═══ DATASET EXCERPTS ═══
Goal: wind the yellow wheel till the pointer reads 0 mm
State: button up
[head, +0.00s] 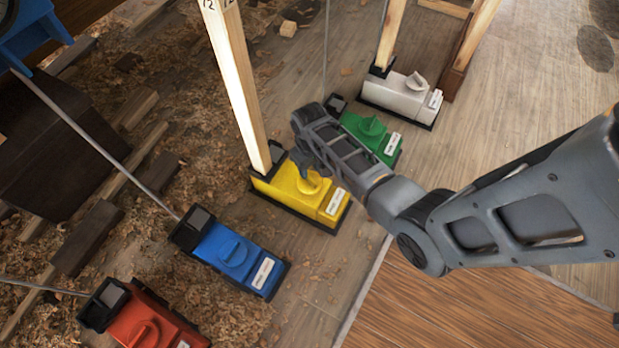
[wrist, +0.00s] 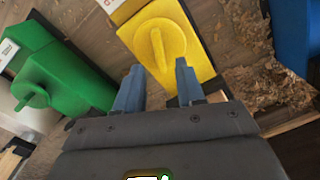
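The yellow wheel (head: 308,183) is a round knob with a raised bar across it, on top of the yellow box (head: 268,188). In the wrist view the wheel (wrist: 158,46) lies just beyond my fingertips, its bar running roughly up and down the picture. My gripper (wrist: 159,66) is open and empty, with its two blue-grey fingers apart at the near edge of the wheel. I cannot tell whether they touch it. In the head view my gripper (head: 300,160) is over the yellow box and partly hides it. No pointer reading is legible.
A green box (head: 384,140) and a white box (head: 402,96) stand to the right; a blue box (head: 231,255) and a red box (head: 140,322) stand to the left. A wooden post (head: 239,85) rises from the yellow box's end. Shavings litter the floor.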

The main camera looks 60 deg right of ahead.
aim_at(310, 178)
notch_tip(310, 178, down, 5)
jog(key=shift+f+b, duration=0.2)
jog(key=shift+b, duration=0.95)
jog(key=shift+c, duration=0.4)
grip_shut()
═══
═══ DATASET EXCERPTS ═══
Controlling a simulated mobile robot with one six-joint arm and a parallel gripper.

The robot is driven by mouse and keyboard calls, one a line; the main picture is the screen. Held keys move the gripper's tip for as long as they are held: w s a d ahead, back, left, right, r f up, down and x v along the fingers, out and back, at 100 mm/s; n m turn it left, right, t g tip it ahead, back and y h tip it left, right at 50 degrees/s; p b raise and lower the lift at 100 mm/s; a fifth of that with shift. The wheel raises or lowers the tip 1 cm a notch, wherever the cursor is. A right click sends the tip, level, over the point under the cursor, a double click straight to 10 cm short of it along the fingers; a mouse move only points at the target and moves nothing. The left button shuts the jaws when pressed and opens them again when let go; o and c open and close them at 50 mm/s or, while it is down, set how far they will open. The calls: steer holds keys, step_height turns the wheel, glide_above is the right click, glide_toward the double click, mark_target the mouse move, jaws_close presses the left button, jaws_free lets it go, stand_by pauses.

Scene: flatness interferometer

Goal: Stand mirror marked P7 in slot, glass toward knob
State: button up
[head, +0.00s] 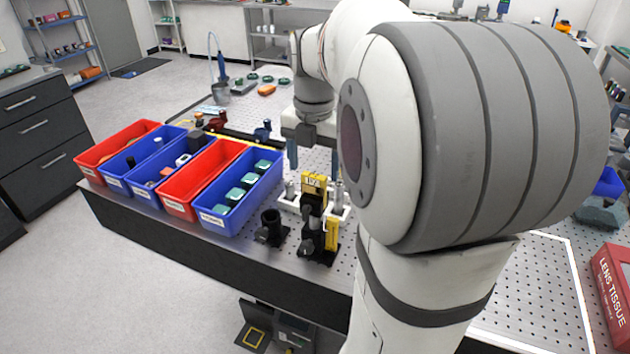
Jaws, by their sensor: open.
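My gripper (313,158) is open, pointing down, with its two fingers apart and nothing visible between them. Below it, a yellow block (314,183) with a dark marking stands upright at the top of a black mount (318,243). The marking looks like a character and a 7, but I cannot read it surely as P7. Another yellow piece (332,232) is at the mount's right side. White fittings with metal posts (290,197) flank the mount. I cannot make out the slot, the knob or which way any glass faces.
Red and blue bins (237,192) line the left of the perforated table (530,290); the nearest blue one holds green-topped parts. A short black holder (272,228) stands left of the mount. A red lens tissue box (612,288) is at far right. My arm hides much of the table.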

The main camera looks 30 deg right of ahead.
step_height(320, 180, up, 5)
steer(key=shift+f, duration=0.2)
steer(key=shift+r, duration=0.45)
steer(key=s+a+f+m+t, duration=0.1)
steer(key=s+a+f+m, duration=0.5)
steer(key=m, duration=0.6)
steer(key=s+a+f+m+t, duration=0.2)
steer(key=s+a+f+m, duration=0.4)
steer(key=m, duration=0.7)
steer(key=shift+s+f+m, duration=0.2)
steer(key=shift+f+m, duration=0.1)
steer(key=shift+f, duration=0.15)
═══
═══ DATASET EXCERPTS ═══
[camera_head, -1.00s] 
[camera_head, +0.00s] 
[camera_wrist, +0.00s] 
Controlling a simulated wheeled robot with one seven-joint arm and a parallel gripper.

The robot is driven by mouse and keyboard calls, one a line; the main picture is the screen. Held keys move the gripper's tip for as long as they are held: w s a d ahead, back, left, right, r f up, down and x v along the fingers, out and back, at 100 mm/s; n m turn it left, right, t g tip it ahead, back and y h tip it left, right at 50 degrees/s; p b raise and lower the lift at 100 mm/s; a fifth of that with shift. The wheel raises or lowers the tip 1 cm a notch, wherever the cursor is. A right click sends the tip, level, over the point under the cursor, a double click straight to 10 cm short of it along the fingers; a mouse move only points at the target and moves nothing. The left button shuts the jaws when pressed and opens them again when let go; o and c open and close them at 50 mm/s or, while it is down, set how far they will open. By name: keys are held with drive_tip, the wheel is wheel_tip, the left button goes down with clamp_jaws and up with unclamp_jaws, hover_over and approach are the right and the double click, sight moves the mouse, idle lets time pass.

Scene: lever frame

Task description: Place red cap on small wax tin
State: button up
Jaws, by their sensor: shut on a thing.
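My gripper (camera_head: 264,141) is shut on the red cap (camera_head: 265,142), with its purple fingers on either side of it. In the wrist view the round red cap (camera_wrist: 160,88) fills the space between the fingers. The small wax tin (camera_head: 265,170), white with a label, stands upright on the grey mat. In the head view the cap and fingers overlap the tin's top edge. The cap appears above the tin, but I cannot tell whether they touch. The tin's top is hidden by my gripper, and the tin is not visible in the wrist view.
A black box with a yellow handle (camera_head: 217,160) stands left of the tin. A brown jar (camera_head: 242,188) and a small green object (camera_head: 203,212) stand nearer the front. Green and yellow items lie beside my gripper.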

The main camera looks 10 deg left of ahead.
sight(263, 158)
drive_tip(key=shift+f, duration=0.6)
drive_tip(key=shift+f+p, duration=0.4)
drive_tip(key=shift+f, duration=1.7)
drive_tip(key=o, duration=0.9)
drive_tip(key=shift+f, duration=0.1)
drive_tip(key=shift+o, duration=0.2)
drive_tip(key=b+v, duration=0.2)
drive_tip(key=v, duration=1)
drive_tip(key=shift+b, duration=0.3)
═══
Write down only how many lines in the listing contain the word "simulated".

2